How prophetic was Alexis de Tocqueville – in a figurative sense – when he wrote in Democracy in America (1835): “Sometimes man advances so quickly that the wilderness reappears behind him.”

What the privileged among homo sapiens talk about in the secrecy of their homes is no one else’s business (that falls in the P&L accounts of tech giants, the de facto spymasters). But when serious professions like journalism internalise stereotyping, it is a matter of grave concern. We need not look far: That the Western media is hardwired to view countries in the Global South as familiar strangers is conspicuous in their coverage of the two-day G20 meet in India that starts on September 9. The trope of India being a land of millions of poor and an elite superrich is ironic, because that is the default setting of most countries in the West, too. Income inequality in the West is at record highs. Does typecasting fetch more clicks or is it by design thanks to a colonial mindset? It is natural for a former coloniser like Britain to make that mistake, but what about the US, which had fought off British colonialism? Interestingly, the Americans celebrate 200 years of the Monroe Doctrine this year, a policy aimed at keeping the colonial masters of Europe at bay.

While it is par for the course for journalists to focus on the poor and the destitute and therefore report on how Indian authorities went on a ‘beautification’ drive to clear slums ahead of the G-20 summit, restricting the coverage to such negative stories alone is proof of how easy writing about non-West countries has been or still is. Indian journalists, too, have given enough space for how the organisers have faltered in handling slum dwellers and stray dogs – which was done using bow-and-arrow methods – but they have also reported on the extensive arrangements done for the Summit and how it ensured the showcasing of everything Indian, including traditional Indian art. The central government in India has even won praise for G20 summit preparations from an unlikely rival, the Aam Aadmi Party (AAP), which is in power in the state of Delhi.

Under India’s presidency this year and before it hands over the mantle to Brazil in December, 220 G-20 meetings will have taken place across 60 Indian cities in all its 28 states and eight union territories, making it a grand inclusive exercise. Of course, the event has had its share of flaws, as most of them do, but it has also earned appreciation for being human-centric and enlisting participation from large groups of people who would have otherwise never received an opportunity to be part of such global gatherings.

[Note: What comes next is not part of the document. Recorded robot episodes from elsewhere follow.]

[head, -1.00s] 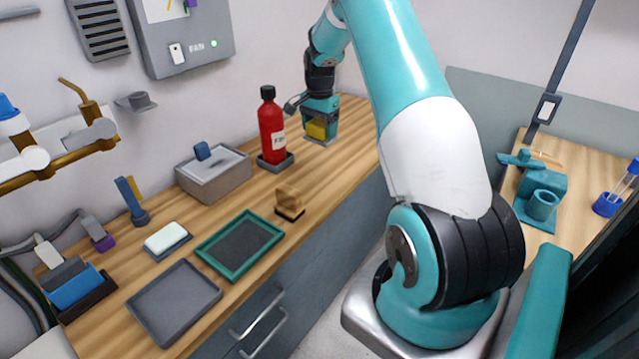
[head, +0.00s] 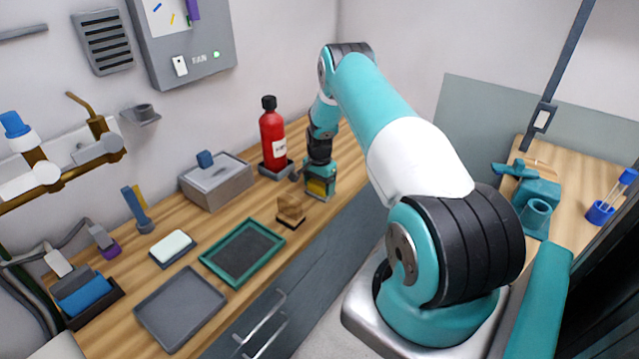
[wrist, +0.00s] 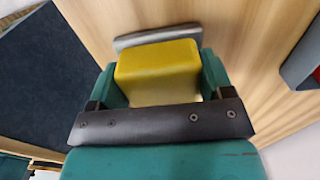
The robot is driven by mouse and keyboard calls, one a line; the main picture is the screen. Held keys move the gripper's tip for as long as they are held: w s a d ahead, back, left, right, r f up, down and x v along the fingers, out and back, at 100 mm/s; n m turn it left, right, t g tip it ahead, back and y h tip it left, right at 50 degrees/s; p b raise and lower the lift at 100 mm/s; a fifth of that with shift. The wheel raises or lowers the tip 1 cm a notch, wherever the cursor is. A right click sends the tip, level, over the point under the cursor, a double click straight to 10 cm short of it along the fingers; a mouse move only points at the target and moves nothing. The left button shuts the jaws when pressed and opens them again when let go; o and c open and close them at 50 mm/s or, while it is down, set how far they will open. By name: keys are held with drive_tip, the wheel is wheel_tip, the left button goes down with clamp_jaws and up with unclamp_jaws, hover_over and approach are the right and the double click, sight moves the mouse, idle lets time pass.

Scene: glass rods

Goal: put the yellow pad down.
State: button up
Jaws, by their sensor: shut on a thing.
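The yellow pad (head: 317,187) is a small block with a grey base. My gripper (head: 320,184) is shut on it, over the wooden counter near its front edge. In the wrist view the pad (wrist: 158,70) sits between the two teal fingers of my gripper (wrist: 158,82), with a grey strip of its base showing beyond it. The pad is low over the wood. I cannot tell whether its base touches the counter.
A red bottle (head: 272,136) on a grey tray stands behind and left of my gripper. A wooden-handled stamp (head: 291,210) is close at the left front. A green-rimmed tray (head: 212,258) lies farther left. Bare wood shows around the pad.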

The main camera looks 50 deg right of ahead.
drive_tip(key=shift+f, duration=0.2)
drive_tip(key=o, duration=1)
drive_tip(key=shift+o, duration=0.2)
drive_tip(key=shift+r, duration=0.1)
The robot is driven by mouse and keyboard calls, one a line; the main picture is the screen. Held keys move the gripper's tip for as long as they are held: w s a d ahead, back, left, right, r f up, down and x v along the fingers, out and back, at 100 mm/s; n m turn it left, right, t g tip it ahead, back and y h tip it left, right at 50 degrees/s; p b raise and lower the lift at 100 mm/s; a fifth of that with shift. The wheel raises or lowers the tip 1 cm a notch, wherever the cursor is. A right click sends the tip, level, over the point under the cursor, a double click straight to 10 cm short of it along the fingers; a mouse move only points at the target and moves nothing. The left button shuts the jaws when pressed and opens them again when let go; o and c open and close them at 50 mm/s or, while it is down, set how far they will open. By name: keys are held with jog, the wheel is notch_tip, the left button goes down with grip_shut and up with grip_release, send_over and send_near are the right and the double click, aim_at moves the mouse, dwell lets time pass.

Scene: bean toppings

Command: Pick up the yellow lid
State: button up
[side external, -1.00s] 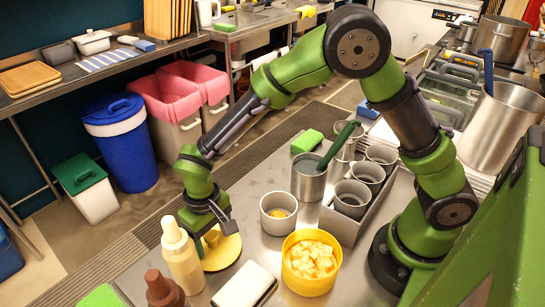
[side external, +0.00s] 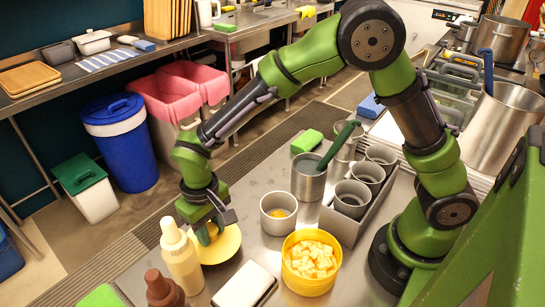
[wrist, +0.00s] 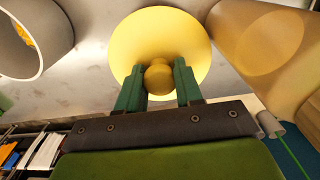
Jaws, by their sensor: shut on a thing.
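The yellow lid (side external: 222,247) is a round disc with a knob on top, in the side view between the cream squeeze bottle and the small grey cup. My gripper (side external: 207,227) is over it, pointing down. In the wrist view the lid (wrist: 160,35) lies beyond my fingers, and its round knob (wrist: 158,77) sits between the two green fingertips (wrist: 159,82). My gripper is shut on the knob. I cannot tell whether the lid is clear of the table.
The cream bottle (side external: 182,262) stands close on the left, with a brown bottle (side external: 163,291) in front. A grey cup (side external: 278,213) and a yellow tub of cubes (side external: 311,262) stand to the right. A white block (side external: 245,287) lies in front.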

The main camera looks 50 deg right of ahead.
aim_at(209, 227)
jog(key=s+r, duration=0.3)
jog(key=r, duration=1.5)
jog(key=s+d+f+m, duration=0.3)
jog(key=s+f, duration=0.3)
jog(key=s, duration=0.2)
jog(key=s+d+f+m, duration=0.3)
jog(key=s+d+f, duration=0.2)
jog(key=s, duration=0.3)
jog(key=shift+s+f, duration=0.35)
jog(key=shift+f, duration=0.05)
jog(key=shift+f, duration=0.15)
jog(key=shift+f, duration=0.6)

In fact, from the viewpoint of western nations alone, their media groups should have focused on the timing of this summit. Western economic supremacy is under threat, and there is a growing tendency among more countries than ever before following the end of the Cold War to move away from a US-centric world order. Whimsical sanctions by the West have also angered others who want to stay cohesive to take on the might of advanced countries and their agencies. G20 members do currently account for more than 80% of world GDP, 75% of global trade, and 60% of the global population, and the so-called developed countries need more cooperation from non-Western members of the forum now than they did when it was formed in 1999 following an economic crisis.

The Washington Post, for its part, has run a story on how Indian Prime Minister Narendra Modi has used the global event as a re-branding exercise. The article says, “The prime minister’s face has been plastered on billboards around the country. The message is simple: By hosting the world’s top leaders, India has arrived as a world power, with Modi as the person who took the country there. (The truth is a tad less impressive: The G20 has a year-long rotating presidency; Indonesia was last year’s host.)

One could argue that politicians the world over use such events and occasions to hard-sell themselves to leaders of other countries and endear themselves to their voters. India has had its successful Incredible India! campaign running since the early 2000s. That’s as global as Indian campaigns get. Politicians universally are a breed of people who invariably rise to the occasion, be it a global conclave or a natural tragedy. Pomp and show come with the job description. So why begrudge it?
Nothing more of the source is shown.